From all my research the obvious place to start was compost, commonly referred to as black gold.

So where do we begin? We needed a bin of some sort to store all the organic material because our property is a small city lot without much extra space. But after that, was it really as easy as throwing in food scraps and dried leaves? For the most part, it actually is.

Our kitchen collector is filled with everything from banana and onion peels to tea bags and vegetable scraps.

Our kitchen collector is filled with everything from banana peels and tea bags to vegetable scraps.

We’re lucky that our county offers free composting classes for beginners and has a great website to answer any questions. I attended a class last spring and walked away with a good amount of information on what makes a successful compost pile.

As an added bonus, we got a free countertop container for our kitchen scraps and a coupon to buy a discounted bin.
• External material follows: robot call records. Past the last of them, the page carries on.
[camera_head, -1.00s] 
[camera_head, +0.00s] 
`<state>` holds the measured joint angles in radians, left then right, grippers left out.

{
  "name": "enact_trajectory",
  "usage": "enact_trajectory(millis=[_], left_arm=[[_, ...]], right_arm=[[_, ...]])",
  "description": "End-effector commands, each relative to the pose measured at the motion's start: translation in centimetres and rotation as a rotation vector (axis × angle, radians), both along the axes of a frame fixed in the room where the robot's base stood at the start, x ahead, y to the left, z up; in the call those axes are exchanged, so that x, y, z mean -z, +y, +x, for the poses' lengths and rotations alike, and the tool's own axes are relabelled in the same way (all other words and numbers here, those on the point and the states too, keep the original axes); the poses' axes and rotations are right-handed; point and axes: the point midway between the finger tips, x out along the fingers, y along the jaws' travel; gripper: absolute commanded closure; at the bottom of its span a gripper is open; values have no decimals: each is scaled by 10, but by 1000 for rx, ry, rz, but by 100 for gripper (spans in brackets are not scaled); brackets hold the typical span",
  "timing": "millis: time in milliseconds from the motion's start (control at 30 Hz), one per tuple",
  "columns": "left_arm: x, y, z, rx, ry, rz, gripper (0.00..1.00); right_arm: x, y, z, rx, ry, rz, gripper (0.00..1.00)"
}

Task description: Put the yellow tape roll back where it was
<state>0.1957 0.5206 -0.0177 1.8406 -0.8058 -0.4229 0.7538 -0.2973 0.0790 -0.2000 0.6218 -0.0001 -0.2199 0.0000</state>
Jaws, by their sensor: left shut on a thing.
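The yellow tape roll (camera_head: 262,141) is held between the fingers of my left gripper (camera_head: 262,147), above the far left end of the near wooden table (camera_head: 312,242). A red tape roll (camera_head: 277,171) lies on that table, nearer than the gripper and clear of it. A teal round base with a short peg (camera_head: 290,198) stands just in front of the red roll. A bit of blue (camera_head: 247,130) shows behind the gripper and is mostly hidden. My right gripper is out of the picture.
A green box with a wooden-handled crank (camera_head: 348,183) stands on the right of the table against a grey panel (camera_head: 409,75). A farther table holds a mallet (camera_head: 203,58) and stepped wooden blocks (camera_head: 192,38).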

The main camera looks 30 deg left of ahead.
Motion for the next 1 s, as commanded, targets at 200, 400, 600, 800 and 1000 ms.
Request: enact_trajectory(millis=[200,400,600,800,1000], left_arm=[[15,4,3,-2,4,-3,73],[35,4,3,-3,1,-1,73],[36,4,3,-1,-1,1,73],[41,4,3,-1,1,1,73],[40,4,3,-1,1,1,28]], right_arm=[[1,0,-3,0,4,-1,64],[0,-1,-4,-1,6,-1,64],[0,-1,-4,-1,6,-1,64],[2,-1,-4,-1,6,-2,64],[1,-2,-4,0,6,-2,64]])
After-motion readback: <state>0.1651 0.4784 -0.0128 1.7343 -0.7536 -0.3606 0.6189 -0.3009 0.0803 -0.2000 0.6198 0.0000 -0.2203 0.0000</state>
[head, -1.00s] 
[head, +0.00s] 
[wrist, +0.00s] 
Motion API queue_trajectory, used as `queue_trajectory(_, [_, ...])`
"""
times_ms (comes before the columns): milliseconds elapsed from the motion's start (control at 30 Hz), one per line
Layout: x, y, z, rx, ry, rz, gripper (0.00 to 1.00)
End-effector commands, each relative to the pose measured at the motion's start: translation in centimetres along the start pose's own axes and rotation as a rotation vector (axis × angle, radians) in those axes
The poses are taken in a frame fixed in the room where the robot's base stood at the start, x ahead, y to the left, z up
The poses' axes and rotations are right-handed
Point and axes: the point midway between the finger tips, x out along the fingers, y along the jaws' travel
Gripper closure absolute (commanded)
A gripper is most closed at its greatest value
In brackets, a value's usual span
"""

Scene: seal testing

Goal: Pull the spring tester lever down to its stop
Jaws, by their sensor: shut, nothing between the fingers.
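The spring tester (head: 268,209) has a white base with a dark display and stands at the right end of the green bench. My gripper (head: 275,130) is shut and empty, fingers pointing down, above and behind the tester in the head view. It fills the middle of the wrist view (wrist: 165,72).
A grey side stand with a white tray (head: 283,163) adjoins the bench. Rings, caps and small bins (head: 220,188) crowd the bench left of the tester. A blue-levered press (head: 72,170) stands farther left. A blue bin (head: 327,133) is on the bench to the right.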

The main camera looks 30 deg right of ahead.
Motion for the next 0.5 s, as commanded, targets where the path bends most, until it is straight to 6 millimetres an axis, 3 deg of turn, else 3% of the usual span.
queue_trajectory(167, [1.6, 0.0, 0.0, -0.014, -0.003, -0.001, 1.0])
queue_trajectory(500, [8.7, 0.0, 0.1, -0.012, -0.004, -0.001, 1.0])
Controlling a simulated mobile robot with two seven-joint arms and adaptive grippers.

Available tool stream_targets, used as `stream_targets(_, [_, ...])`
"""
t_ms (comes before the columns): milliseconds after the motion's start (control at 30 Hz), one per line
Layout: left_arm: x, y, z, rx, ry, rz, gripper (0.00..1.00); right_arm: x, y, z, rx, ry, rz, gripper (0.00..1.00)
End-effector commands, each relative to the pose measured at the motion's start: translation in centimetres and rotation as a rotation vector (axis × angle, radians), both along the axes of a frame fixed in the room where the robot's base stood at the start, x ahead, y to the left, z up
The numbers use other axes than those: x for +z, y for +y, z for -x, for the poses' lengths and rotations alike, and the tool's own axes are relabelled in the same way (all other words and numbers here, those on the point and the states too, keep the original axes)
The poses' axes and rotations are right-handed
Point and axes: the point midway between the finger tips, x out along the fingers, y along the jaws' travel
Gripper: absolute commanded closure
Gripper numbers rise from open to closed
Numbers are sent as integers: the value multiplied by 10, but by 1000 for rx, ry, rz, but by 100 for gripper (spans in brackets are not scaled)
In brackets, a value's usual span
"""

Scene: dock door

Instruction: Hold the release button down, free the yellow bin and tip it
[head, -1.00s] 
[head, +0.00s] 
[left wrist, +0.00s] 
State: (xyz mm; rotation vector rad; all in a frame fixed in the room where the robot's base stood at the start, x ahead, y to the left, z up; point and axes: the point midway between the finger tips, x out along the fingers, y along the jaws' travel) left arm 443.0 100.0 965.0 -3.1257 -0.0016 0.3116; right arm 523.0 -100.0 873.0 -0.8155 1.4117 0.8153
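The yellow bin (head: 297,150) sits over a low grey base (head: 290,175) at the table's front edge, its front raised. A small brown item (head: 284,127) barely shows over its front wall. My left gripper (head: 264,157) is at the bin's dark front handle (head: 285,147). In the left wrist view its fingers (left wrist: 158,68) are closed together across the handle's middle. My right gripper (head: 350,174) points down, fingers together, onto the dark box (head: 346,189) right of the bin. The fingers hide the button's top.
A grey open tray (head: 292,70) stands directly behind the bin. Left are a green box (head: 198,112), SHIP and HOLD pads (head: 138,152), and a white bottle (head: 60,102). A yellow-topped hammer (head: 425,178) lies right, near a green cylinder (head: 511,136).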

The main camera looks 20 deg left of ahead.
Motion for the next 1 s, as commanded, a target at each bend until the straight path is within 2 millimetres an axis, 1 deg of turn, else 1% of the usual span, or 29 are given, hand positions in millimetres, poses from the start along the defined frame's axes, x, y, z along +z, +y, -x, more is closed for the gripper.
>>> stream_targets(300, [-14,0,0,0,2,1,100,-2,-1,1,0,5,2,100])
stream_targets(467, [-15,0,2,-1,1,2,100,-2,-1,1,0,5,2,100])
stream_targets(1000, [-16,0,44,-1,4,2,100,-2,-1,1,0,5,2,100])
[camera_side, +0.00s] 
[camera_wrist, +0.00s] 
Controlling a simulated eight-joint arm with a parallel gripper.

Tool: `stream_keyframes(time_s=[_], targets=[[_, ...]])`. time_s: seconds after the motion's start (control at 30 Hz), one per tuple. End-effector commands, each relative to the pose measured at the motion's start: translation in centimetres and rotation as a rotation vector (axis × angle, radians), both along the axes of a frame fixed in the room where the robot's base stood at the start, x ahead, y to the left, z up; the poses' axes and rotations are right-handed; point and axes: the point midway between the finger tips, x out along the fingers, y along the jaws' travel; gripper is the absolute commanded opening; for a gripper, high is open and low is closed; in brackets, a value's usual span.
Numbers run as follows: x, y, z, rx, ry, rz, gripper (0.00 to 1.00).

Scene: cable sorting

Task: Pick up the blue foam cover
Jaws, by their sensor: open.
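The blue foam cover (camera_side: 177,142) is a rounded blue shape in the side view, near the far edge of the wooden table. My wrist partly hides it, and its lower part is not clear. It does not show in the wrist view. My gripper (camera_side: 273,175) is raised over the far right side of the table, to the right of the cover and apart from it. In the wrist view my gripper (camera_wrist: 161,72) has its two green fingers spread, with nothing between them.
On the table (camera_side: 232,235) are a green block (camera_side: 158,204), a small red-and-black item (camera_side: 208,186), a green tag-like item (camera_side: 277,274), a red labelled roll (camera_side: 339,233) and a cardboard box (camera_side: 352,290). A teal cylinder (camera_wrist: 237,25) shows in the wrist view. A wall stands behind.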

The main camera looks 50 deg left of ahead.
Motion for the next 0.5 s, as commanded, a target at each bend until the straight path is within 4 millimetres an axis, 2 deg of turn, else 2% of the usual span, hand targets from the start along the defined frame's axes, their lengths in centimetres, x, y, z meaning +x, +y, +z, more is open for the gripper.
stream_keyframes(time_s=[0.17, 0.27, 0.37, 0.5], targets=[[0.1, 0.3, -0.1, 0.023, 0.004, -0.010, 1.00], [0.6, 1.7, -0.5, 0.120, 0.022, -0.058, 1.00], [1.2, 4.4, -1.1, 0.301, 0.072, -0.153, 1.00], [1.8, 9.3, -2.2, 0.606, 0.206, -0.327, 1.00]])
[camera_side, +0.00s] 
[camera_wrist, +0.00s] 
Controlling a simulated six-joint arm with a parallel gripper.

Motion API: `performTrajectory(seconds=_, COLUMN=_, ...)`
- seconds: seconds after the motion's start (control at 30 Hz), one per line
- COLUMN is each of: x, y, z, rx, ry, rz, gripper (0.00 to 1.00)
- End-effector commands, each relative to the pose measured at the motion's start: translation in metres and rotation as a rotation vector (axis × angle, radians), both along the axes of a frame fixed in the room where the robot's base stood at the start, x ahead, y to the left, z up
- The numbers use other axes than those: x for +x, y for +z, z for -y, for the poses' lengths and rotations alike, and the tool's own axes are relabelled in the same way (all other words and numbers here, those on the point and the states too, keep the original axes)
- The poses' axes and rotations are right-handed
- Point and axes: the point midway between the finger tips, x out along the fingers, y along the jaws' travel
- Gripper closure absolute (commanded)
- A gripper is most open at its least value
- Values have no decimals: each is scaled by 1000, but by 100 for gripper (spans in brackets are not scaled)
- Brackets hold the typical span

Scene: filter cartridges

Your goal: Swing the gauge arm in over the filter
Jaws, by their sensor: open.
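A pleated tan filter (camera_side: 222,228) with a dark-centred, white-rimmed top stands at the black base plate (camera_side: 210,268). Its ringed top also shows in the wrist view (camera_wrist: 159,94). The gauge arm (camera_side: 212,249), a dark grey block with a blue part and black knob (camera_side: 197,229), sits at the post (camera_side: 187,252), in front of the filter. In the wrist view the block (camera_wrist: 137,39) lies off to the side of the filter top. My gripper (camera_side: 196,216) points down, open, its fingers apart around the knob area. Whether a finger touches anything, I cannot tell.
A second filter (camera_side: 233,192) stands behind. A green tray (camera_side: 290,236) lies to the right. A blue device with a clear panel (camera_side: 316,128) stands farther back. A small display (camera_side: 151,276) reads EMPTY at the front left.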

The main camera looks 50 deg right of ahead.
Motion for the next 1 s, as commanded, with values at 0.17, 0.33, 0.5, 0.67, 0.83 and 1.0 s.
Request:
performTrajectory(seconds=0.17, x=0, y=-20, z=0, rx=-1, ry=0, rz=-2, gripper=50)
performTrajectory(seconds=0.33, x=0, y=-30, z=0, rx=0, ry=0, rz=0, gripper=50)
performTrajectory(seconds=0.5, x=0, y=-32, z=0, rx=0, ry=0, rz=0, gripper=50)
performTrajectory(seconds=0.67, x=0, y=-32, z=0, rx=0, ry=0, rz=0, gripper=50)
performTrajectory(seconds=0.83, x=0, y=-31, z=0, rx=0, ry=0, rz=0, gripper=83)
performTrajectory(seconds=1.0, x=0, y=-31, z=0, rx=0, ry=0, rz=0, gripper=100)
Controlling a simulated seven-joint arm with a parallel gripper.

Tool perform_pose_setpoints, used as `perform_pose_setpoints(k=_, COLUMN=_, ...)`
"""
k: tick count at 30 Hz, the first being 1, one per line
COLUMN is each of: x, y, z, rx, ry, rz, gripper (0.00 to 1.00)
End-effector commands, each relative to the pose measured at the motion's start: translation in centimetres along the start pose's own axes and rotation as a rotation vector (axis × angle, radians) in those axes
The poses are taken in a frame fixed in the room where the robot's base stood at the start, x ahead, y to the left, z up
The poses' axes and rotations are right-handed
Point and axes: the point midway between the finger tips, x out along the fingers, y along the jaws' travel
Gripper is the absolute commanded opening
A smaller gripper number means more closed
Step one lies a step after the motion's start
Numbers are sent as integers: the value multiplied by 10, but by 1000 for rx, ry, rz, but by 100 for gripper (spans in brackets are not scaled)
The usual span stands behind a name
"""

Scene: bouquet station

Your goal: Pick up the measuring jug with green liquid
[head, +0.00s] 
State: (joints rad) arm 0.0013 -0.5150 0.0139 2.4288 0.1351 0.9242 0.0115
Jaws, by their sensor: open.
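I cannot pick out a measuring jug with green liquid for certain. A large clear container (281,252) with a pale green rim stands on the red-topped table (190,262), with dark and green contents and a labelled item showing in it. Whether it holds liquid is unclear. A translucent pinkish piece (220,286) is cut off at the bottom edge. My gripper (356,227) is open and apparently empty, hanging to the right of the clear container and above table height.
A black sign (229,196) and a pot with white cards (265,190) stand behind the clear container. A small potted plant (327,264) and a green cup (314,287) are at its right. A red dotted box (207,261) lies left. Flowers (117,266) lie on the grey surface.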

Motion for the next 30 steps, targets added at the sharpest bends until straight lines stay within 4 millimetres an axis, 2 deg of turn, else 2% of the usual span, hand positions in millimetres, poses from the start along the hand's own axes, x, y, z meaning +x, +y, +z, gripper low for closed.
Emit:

The basics are easy: mix nitrogen-rich material with carbon-based material and let the microbes or earthworms do the dirty work. I’ve read a few conflicting “recipes” on what ratio makes the best compost. We’ve generally been following 2:1 – two parts carbon and one part nitrogen.

Though different ingredients have different carbon or nitrogen ratios, we don’t worry about that. It’s basically one bucket of fruit or vegetable scraps to two buckets of leaves or shredded newspaper.

Nitrogen-based: grass clippings, fruit or vegetable scraps, coffee grounds, tea bags, plant trimmings, etc.

Carbon-based: dried leaves, shredded paper, wood chips, etc.

So far it seems to be working. When we started our compost bin it was filled to the brim with food scraps, dead plants from the garden and shredded leaves. Now it’s roughly half the size, and more and more of it looks like finished compost.

We’re considering getting another bin to make more compost and let the other one keep cooking for the spring.